The History of Crawford County would be lacking indeed if it contained no mention of the Guyer family, which has numbered among its members some of the finest citizens the County has ever produced. The first trace available of the Guyer family is that John and Abigail Guyer lived in Charles, North Carolina, and they had three sons who came to Crawford County in 1813. These three sons were Jesse, Exum and Aaron. Jesse was the oldest of the three boys and was married when he arrived in Illinois and he located on an 80 acre tract of land which was later the residence of George Raines, and Jesse is now buried in the Draper Cemetery. Exum Guyer was married Susie Conrad and located on the place which was later the residence of Will Guyer, and Exum Guyer was the great-grandfather of Reverend Lee Guyer, still living. Exum had six children, named William, Axum, John, Aaron, Matilda and Abraham. Axum Guyer was the father of Henry, Franklin, Ellen, Melissa, Jane and Eliza. Henry Guyer, the son of Axum, was the father of Reverend Lee Guyer, Harry, Murray, Raymond and Stanley. Murray Guyer, the son of Henry Guyer, is the same Murray Guyer who served this County so efficiently as Circuit Clerk. Aaron, who was the youngest of the three boys who came to Crawford County, was married to Elizabeth Willard, also known as Polly Willard, and he settled across the road South from the place known as Nathan Musgraves. Aaron too, is buried in the Draper Cemetery.

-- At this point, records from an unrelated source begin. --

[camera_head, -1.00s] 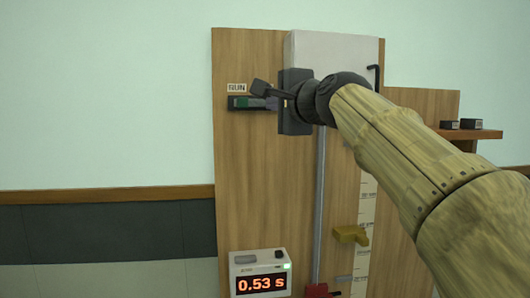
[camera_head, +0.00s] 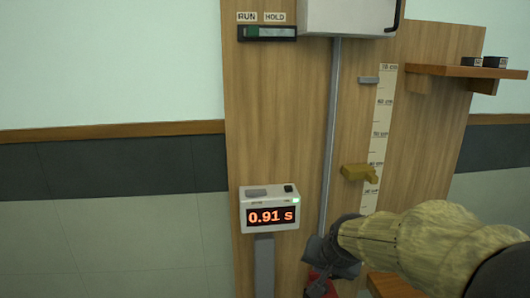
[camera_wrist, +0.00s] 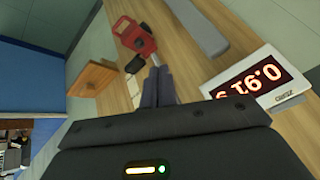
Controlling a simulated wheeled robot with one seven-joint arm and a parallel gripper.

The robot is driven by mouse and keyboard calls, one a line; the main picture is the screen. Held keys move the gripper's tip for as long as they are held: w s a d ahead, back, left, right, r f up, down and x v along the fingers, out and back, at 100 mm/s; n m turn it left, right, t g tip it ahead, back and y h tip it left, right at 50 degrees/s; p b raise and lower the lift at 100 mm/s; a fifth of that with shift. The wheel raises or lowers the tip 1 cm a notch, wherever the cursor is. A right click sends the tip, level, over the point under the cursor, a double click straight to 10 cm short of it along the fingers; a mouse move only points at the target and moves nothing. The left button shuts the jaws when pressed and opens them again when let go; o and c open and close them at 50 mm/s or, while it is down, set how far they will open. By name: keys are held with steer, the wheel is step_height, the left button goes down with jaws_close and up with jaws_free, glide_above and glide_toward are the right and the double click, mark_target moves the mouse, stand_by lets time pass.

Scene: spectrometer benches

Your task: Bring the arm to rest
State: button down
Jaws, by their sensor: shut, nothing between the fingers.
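My arm reaches in from the lower right in the head view, low in front of the wooden board (camera_head: 283,120). My gripper (camera_wrist: 158,84) is shut and empty in the wrist view. In the head view the gripper's dark end shows near the foot of the metal rail (camera_head: 332,140), and its fingertips cannot be made out there. It partly covers a red block (camera_head: 322,288), which also shows beyond the fingers in the wrist view (camera_wrist: 135,36). I cannot tell whether they touch.
A timer (camera_head: 270,210) reading 0.91 s is left of my gripper. A RUN/HOLD switch (camera_head: 267,33) and a pale box (camera_head: 350,15) are above. A yellow bracket (camera_head: 357,172) sits beside the scale (camera_head: 381,125). A wooden shelf (camera_head: 468,72) juts out at right.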

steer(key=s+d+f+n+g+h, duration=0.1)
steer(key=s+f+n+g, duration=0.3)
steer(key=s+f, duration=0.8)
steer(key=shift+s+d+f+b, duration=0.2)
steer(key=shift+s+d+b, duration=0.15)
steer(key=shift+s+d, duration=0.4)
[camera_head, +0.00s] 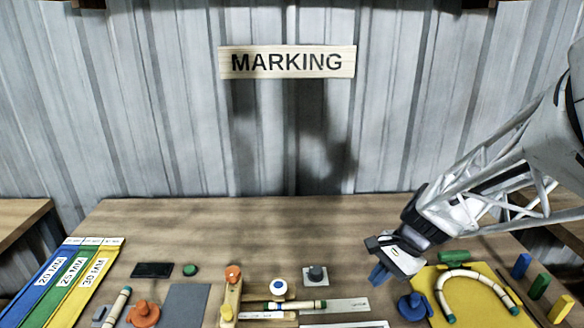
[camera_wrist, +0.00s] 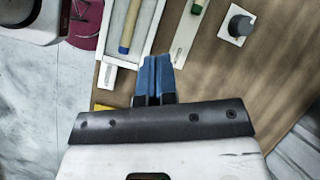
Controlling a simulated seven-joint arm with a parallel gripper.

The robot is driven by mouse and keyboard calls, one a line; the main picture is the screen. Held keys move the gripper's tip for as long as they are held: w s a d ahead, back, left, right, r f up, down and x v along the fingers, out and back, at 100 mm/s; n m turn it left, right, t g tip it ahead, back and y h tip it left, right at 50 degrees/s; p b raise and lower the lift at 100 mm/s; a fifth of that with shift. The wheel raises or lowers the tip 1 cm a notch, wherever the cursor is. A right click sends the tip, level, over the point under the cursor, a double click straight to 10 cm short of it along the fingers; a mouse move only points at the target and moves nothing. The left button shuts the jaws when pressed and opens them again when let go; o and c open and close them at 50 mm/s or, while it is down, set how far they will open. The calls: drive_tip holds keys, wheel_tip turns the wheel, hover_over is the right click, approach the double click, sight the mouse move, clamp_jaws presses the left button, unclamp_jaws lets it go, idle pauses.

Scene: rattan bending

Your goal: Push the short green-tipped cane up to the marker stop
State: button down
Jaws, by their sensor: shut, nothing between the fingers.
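A short pale cane (camera_head: 285,305) with a dark green tip lies across the middle of the bench in the head view. Its green tip (camera_wrist: 198,6) shows at the top edge of the wrist view. At the cane's left end stands a wooden block with an orange knob and a yellow piece (camera_head: 233,290), apparently the marker stop. I cannot tell whether cane and block touch. My gripper (camera_head: 378,274) is to the right of the cane, apart from it. Its blue fingers (camera_wrist: 155,72) are together and empty.
A grey knob on a white plate (camera_head: 316,275) stands behind the cane. A blue-tipped cane (camera_wrist: 130,28) lies in a pale tray. At right, a bent cane (camera_head: 447,284) rests on a yellow board. Another cane (camera_head: 118,305) lies at left. The back of the bench is clear.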

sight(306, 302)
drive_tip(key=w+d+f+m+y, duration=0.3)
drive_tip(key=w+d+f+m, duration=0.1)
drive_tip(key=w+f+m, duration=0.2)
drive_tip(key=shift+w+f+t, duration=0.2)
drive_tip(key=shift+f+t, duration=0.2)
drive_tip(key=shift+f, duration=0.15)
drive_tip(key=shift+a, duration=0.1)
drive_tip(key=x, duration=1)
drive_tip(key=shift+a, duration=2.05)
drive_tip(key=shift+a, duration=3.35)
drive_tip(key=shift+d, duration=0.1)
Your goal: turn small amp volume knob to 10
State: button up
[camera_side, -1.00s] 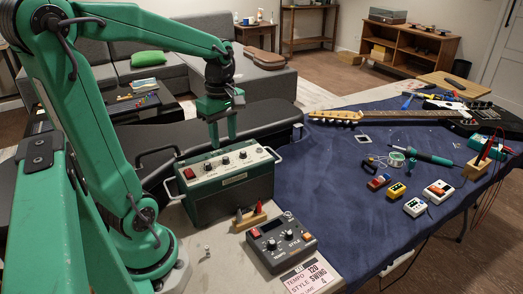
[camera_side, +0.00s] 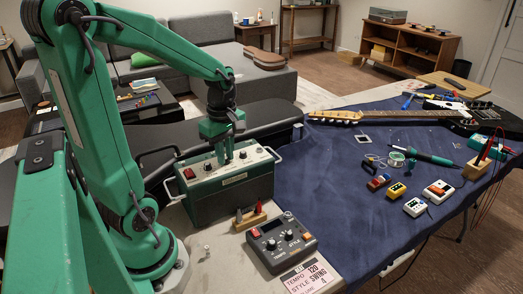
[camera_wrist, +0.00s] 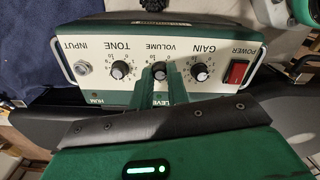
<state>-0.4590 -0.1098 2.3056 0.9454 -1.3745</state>
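The small amp (camera_side: 230,190) is a dark green box with a pale panel on top, carrying a red power switch (camera_wrist: 237,71) and knobs labelled gain (camera_wrist: 200,72), volume and tone (camera_wrist: 120,70). The volume knob (camera_wrist: 158,70) is the middle one, black; its labels appear upside down in the wrist view. My gripper (camera_side: 224,162) points down at the middle knob, and its green fingertips also show in the wrist view (camera_wrist: 162,80) at either side of that knob. I cannot tell whether they touch it. The knob's pointer is too small and partly hidden to read.
A grey pedal unit (camera_side: 281,243) and a small wooden holder (camera_side: 249,218) stand close in front of the amp. A metal handle (camera_side: 273,157) sticks out at the amp's right end. The blue cloth (camera_side: 330,205) holds tools, small pedals and a guitar (camera_side: 400,115) farther right.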

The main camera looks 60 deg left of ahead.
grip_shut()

The descendants of John and Abigail Guyer, who apparently were the ancestors of most of the Guyers who settled in the Middle West, through their descendants have made a wonderful contribution to the citizenry of Crawford County and this part of the State. Their descendants have occupied places of honor and trust in the religious, political and industrial activities in this part of the Country, and the records they have made in the various positions they have filled and places where they have lived, serve as an everlasting monument to a sturdy upright strain of fine American citizens.